Given instruction
Repeat the whole listing exactly.
- - -
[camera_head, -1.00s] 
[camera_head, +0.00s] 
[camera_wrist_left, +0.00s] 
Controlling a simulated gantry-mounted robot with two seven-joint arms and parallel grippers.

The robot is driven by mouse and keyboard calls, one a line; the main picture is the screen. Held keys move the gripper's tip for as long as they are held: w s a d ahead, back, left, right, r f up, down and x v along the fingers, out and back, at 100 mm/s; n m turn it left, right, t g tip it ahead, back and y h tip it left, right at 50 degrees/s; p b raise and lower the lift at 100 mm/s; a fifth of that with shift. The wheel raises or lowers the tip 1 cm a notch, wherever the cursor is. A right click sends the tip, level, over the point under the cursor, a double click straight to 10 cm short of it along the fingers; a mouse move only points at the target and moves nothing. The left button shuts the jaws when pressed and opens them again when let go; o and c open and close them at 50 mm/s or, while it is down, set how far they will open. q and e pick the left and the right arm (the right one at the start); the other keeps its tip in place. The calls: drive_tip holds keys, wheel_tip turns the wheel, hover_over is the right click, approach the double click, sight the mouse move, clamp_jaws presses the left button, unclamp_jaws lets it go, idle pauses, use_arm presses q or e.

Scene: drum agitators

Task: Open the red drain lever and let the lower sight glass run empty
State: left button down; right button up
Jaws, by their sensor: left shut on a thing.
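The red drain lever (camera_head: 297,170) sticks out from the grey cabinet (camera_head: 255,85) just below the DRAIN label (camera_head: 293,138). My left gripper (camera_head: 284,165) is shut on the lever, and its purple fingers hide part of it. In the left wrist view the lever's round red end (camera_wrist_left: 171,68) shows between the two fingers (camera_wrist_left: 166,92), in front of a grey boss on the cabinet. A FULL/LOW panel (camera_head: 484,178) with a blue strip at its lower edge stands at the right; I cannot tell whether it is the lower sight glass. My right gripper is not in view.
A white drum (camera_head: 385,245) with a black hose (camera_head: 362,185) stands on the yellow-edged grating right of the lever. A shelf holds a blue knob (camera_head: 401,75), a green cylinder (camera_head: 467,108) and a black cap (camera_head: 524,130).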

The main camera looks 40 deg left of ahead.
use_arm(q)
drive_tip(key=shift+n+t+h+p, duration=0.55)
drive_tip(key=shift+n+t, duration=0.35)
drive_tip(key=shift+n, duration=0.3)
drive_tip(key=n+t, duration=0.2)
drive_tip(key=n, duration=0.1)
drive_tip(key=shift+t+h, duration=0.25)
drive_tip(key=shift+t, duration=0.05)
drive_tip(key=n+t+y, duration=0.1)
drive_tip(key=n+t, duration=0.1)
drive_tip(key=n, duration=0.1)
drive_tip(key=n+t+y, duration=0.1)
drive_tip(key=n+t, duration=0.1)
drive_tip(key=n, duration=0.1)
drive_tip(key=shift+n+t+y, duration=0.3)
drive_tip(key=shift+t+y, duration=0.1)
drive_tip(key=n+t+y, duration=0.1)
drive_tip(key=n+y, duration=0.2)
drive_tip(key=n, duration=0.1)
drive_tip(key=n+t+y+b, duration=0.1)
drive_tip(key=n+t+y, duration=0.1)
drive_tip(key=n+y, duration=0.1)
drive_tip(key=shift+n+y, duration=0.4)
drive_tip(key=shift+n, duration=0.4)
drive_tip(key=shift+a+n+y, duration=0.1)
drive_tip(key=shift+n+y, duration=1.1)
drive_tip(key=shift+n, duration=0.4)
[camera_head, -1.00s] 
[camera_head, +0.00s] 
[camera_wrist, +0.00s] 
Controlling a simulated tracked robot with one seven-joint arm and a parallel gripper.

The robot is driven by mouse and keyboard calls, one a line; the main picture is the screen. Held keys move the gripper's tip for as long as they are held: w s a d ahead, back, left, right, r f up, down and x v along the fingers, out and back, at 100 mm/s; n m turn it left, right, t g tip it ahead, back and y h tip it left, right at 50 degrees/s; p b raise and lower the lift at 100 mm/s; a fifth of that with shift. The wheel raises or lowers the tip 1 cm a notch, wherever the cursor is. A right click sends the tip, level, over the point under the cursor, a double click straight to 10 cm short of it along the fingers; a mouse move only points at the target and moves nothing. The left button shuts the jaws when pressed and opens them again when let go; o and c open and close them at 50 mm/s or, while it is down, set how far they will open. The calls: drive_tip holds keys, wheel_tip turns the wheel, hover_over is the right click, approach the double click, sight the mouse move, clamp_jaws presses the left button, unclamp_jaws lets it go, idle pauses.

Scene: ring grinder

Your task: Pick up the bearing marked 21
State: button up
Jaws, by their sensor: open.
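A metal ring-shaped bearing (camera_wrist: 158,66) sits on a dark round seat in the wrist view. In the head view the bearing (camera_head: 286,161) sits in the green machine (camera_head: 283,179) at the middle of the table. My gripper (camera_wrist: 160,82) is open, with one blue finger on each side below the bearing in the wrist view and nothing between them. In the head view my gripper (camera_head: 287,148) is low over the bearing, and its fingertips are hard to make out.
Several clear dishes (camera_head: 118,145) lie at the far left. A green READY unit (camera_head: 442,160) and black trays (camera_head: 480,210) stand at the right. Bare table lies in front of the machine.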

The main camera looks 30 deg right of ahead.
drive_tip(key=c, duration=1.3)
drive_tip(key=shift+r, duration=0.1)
- - -
The reply
[camera_head, -1.00s] 
[camera_head, +0.00s] 
[camera_wrist_left, +0.00s] 
Controlling a simulated gantry-mounted robot with two seven-joint arms and parallel grippers.

The robot is driven by mouse and keyboard calls, one a line; the main picture is the screen. Held keys move the gripper's tip for as long as they are held: w s a d ahead, back, left, right, r f up, down and x v along the fingers, out and back, at 100 mm/s; n m turn it left, right, t g tip it ahead, back and y h tip it left, right at 50 degrees/s; p b raise and lower the lift at 100 mm/s; a fifth of that with shift. The wheel raises or lowers the tip 1 cm a notch, wherever the cursor is. A right click sends the tip, level, over the point under the cursor, a double click straight to 10 cm short of it along the fingers; a mouse move only points at the target and moves nothing. The left button shuts the jaws when pressed and opens them again when let go; o and c open and close them at 50 mm/s or, while it is down, set how far they will open. q and e pick the left and the right arm (the right one at the start); the other keeps its tip in place. The calls: drive_tip holds keys, wheel_tip turns the wheel, hover_over is the right click, approach the double click, sight the mouse move, clamp_jaws presses the left button, unclamp_jaws lets it go, idle pauses, use_arm presses q or e.

Scene: drum agitators

Task: Open the red drain lever and let the lower sight glass run empty
State: left button down; right button up
Jaws, by their sensor: left shut on a thing.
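The red drain lever (camera_head: 297,170) sticks out from the grey cabinet (camera_head: 255,85) just below the DRAIN label (camera_head: 293,138). My left gripper (camera_head: 284,165) is shut on the lever, and its purple fingers hide part of it. In the left wrist view the lever's round red end (camera_wrist_left: 171,68) shows between the two fingers (camera_wrist_left: 166,92), in front of a grey boss on the cabinet. A FULL/LOW panel (camera_head: 484,178) with a blue strip at its lower edge stands at the right; I cannot tell whether it is the lower sight glass. My right gripper is not in view.
A white drum (camera_head: 385,245) with a black hose (camera_head: 362,185) stands on the yellow-edged grating right of the lever. A shelf holds a blue knob (camera_head: 401,75), a green cylinder (camera_head: 467,108) and a black cap (camera_head: 524,130).

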The main camera looks 40 deg left of ahead.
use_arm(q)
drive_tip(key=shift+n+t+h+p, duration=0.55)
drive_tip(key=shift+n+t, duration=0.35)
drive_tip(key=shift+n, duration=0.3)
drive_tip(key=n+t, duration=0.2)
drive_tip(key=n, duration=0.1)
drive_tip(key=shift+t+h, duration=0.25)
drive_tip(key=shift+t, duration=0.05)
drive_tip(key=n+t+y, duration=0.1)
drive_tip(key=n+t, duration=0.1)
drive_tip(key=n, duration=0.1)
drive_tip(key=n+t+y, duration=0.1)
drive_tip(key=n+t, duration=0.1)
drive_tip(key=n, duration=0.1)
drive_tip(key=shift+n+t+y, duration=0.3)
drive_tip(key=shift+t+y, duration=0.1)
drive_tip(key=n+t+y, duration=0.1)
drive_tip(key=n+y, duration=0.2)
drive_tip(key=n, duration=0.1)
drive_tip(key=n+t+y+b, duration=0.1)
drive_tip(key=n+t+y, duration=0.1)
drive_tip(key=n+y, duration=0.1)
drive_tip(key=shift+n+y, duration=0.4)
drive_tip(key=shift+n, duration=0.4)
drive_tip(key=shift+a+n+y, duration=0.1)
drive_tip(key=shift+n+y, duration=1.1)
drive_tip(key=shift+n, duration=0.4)
[camera_head, -1.00s] 
[camera_head, +0.00s] 
[camera_wrist, +0.00s] 
Controlling a simulated tracked robot with one seven-joint arm and a parallel gripper.

The robot is driven by mouse and keyboard calls, one a line; the main picture is the screen. Held keys move the gripper's tip for as long as they are held: w s a d ahead, back, left, right, r f up, down and x v along the fingers, out and back, at 100 mm/s; n m turn it left, right, t g tip it ahead, back and y h tip it left, right at 50 degrees/s; p b raise and lower the lift at 100 mm/s; a fifth of that with shift. The wheel raises or lowers the tip 1 cm a notch, wherever the cursor is. A right click sends the tip, level, over the point under the cursor, a double click straight to 10 cm short of it along the fingers; a mouse move only points at the target and moves nothing. The left button shuts the jaws when pressed and opens them again when let go; o and c open and close them at 50 mm/s or, while it is down, set how far they will open. The calls: drive_tip holds keys, wheel_tip turns the wheel, hover_over is the right click, approach the double click, sight the mouse move, clamp_jaws presses the left button, unclamp_jaws lets it go, idle pauses.

Scene: ring grinder

Your task: Pick up the bearing marked 21
State: button up
Jaws, by their sensor: open.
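A metal ring-shaped bearing (camera_wrist: 158,66) sits on a dark round seat in the wrist view. In the head view the bearing (camera_head: 286,161) sits in the green machine (camera_head: 283,179) at the middle of the table. My gripper (camera_wrist: 160,82) is open, with one blue finger on each side below the bearing in the wrist view and nothing between them. In the head view my gripper (camera_head: 287,148) is low over the bearing, and its fingertips are hard to make out.
Several clear dishes (camera_head: 118,145) lie at the far left. A green READY unit (camera_head: 442,160) and black trays (camera_head: 480,210) stand at the right. Bare table lies in front of the machine.

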The main camera looks 30 deg right of ahead.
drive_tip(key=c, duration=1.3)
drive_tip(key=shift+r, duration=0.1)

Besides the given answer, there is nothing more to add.